» Exercise data:
━━━━━━━━━━━━━━━━

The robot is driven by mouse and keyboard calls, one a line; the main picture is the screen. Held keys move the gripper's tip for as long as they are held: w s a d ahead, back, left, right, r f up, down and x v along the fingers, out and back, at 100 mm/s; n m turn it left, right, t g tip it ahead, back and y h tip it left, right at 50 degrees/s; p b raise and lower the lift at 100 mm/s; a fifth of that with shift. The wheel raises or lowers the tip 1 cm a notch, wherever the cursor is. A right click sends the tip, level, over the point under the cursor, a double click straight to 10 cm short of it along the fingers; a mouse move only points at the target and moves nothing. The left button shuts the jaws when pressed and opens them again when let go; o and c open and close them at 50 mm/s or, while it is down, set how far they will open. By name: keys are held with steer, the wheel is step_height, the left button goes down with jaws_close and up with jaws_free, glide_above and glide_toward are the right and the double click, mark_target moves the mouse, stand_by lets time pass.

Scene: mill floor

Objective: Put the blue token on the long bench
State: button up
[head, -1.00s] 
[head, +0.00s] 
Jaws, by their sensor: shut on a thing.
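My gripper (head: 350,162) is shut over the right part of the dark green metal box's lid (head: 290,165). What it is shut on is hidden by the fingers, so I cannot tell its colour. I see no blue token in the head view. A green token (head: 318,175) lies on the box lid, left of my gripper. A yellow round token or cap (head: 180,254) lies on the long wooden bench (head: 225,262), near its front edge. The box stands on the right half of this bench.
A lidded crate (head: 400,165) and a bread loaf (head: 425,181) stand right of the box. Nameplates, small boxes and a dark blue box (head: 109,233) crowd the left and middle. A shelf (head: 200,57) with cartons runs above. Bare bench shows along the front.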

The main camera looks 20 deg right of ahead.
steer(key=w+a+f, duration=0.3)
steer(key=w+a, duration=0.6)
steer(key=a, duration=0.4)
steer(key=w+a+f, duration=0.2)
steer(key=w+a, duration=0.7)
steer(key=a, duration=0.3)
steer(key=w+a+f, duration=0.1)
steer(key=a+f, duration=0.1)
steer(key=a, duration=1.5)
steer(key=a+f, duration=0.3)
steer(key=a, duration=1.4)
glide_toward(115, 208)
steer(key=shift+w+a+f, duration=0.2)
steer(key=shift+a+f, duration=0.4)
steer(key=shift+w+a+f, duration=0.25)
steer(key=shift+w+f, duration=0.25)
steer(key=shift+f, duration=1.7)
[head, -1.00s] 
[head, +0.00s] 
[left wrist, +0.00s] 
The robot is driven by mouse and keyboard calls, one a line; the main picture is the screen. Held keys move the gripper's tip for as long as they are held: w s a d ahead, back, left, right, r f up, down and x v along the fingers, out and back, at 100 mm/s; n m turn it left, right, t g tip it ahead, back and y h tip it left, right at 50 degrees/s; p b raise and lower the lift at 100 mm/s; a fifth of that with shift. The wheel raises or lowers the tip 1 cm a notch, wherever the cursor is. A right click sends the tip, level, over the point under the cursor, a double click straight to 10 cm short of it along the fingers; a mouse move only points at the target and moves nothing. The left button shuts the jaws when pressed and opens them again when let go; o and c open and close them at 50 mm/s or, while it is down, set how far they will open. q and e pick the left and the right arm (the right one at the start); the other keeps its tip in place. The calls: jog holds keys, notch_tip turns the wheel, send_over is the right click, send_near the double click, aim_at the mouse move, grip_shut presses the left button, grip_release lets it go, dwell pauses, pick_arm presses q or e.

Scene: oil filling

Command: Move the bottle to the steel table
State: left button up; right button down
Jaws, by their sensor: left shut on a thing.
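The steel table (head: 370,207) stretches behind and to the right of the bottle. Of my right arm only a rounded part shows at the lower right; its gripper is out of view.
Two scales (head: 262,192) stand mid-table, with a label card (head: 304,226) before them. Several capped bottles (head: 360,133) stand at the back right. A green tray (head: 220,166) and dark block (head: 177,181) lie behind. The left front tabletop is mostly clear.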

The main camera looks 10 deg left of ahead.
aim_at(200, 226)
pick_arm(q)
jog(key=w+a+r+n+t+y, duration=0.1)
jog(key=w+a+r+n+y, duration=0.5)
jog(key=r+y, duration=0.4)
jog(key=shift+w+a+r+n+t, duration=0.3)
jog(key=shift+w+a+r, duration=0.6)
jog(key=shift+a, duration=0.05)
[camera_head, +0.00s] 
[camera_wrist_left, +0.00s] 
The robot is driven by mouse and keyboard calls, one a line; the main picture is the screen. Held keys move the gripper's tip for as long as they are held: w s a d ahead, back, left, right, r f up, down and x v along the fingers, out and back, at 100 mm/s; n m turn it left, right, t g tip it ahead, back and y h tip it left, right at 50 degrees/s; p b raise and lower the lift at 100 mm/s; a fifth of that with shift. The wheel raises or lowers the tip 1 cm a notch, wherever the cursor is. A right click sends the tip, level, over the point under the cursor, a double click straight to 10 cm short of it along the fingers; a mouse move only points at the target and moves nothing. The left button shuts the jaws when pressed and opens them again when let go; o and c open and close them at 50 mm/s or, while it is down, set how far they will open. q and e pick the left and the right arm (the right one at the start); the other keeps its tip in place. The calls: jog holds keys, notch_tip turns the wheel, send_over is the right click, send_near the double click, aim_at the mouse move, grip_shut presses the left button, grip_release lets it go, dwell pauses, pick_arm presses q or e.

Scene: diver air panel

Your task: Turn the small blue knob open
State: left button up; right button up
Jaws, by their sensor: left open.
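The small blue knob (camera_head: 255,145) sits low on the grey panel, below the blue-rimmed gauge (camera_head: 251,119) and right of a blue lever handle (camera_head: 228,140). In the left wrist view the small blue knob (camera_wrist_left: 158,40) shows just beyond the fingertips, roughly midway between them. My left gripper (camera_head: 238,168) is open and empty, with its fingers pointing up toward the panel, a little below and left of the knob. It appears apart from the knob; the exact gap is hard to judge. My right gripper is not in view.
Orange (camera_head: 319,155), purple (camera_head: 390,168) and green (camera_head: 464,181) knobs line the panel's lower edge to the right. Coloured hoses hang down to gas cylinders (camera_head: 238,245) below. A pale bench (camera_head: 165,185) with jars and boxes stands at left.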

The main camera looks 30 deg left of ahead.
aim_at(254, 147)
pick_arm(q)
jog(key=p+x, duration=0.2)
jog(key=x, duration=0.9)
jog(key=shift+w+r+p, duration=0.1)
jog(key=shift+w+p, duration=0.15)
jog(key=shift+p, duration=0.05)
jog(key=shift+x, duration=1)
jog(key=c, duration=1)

━━━━━━━━━━━━━━━━

» Task prompt:
Your task is to extract all of the records exactly.

» Full answer:
The robot is driven by mouse and keyboard calls, one a line; the main picture is the screen. Held keys move the gripper's tip for as long as they are held: w s a d ahead, back, left, right, r f up, down and x v along the fingers, out and back, at 100 mm/s; n m turn it left, right, t g tip it ahead, back and y h tip it left, right at 50 degrees/s; p b raise and lower the lift at 100 mm/s; a fifth of that with shift. The wheel raises or lowers the tip 1 cm a notch, wherever the cursor is. A right click sends the tip, level, over the point under the cursor, a double click straight to 10 cm short of it along the fingers; a mouse move only points at the target and moves nothing. The left button shuts the jaws when pressed and opens them again when let go; o and c open and close them at 50 mm/s or, while it is down, set how far they will open. By name: keys are held with steer, the wheel is step_height, the left button goes down with jaws_close and up with jaws_free, glide_above and glide_toward are the right and the double click, mark_target moves the mouse, stand_by lets time pass.

Scene: mill floor

Objective: Put the blue token on the long bench
State: button up
[head, -1.00s] 
[head, +0.00s] 
Jaws, by their sensor: shut on a thing.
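My gripper (head: 350,162) is shut over the right part of the dark green metal box's lid (head: 290,165). What it is shut on is hidden by the fingers, so I cannot tell its colour. I see no blue token in the head view. A green token (head: 318,175) lies on the box lid, left of my gripper. A yellow round token or cap (head: 180,254) lies on the long wooden bench (head: 225,262), near its front edge. The box stands on the right half of this bench.
A lidded crate (head: 400,165) and a bread loaf (head: 425,181) stand right of the box. Nameplates, small boxes and a dark blue box (head: 109,233) crowd the left and middle. A shelf (head: 200,57) with cartons runs above. Bare bench shows along the front.

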The main camera looks 20 deg right of ahead.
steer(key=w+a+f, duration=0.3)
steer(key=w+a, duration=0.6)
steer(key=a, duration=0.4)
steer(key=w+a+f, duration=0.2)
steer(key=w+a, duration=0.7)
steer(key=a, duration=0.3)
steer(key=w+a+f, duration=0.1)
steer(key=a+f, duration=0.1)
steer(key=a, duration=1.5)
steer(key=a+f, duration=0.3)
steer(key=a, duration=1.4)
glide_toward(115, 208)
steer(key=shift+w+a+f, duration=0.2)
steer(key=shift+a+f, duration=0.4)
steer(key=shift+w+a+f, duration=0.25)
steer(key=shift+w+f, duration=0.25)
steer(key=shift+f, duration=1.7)
[head, -1.00s] 
[head, +0.00s] 
[left wrist, +0.00s] 
The robot is driven by mouse and keyboard calls, one a line; the main picture is the screen. Held keys move the gripper's tip for as long as they are held: w s a d ahead, back, left, right, r f up, down and x v along the fingers, out and back, at 100 mm/s; n m turn it left, right, t g tip it ahead, back and y h tip it left, right at 50 degrees/s; p b raise and lower the lift at 100 mm/s; a fifth of that with shift. The wheel raises or lowers the tip 1 cm a notch, wherever the cursor is. A right click sends the tip, level, over the point under the cursor, a double click straight to 10 cm short of it along the fingers; a mouse move only points at the target and moves nothing. The left button shuts the jaws when pressed and opens them again when let go; o and c open and close them at 50 mm/s or, while it is down, set how far they will open. q and e pick the left and the right arm (the right one at the start); the other keeps its tip in place. The calls: jog holds keys, notch_tip turns the wheel, send_over is the right click, send_near the double click, aim_at the mouse move, grip_shut presses the left button, grip_release lets it go, dwell pauses, pick_arm presses q or e.

Scene: oil filling

Command: Move the bottle to the steel table
State: left button up; right button down
Jaws, by their sensor: left shut on a thing.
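The steel table (head: 370,207) stretches behind and to the right of the bottle. Of my right arm only a rounded part shows at the lower right; its gripper is out of view.
Two scales (head: 262,192) stand mid-table, with a label card (head: 304,226) before them. Several capped bottles (head: 360,133) stand at the back right. A green tray (head: 220,166) and dark block (head: 177,181) lie behind. The left front tabletop is mostly clear.

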The main camera looks 10 deg left of ahead.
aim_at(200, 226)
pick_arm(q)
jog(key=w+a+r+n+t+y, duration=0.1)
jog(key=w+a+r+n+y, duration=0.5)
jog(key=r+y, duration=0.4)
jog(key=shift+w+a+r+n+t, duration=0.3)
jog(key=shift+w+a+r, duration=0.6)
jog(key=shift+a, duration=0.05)
[camera_head, +0.00s] 
[camera_wrist_left, +0.00s] 
The robot is driven by mouse and keyboard calls, one a line; the main picture is the screen. Held keys move the gripper's tip for as long as they are held: w s a d ahead, back, left, right, r f up, down and x v along the fingers, out and back, at 100 mm/s; n m turn it left, right, t g tip it ahead, back and y h tip it left, right at 50 degrees/s; p b raise and lower the lift at 100 mm/s; a fifth of that with shift. The wheel raises or lowers the tip 1 cm a notch, wherever the cursor is. A right click sends the tip, level, over the point under the cursor, a double click straight to 10 cm short of it along the fingers; a mouse move only points at the target and moves nothing. The left button shuts the jaws when pressed and opens them again when let go; o and c open and close them at 50 mm/s or, while it is down, set how far they will open. q and e pick the left and the right arm (the right one at the start); the other keeps its tip in place. The calls: jog holds keys, notch_tip turns the wheel, send_over is the right click, send_near the double click, aim_at the mouse move, grip_shut presses the left button, grip_release lets it go, dwell pauses, pick_arm presses q or e.

Scene: diver air panel

Your task: Turn the small blue knob open
State: left button up; right button up
Jaws, by their sensor: left open.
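The small blue knob (camera_head: 255,145) sits low on the grey panel, below the blue-rimmed gauge (camera_head: 251,119) and right of a blue lever handle (camera_head: 228,140). In the left wrist view the small blue knob (camera_wrist_left: 158,40) shows just beyond the fingertips, roughly midway between them. My left gripper (camera_head: 238,168) is open and empty, with its fingers pointing up toward the panel, a little below and left of the knob. It appears apart from the knob; the exact gap is hard to judge. My right gripper is not in view.
Orange (camera_head: 319,155), purple (camera_head: 390,168) and green (camera_head: 464,181) knobs line the panel's lower edge to the right. Coloured hoses hang down to gas cylinders (camera_head: 238,245) below. A pale bench (camera_head: 165,185) with jars and boxes stands at left.

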The main camera looks 30 deg left of ahead.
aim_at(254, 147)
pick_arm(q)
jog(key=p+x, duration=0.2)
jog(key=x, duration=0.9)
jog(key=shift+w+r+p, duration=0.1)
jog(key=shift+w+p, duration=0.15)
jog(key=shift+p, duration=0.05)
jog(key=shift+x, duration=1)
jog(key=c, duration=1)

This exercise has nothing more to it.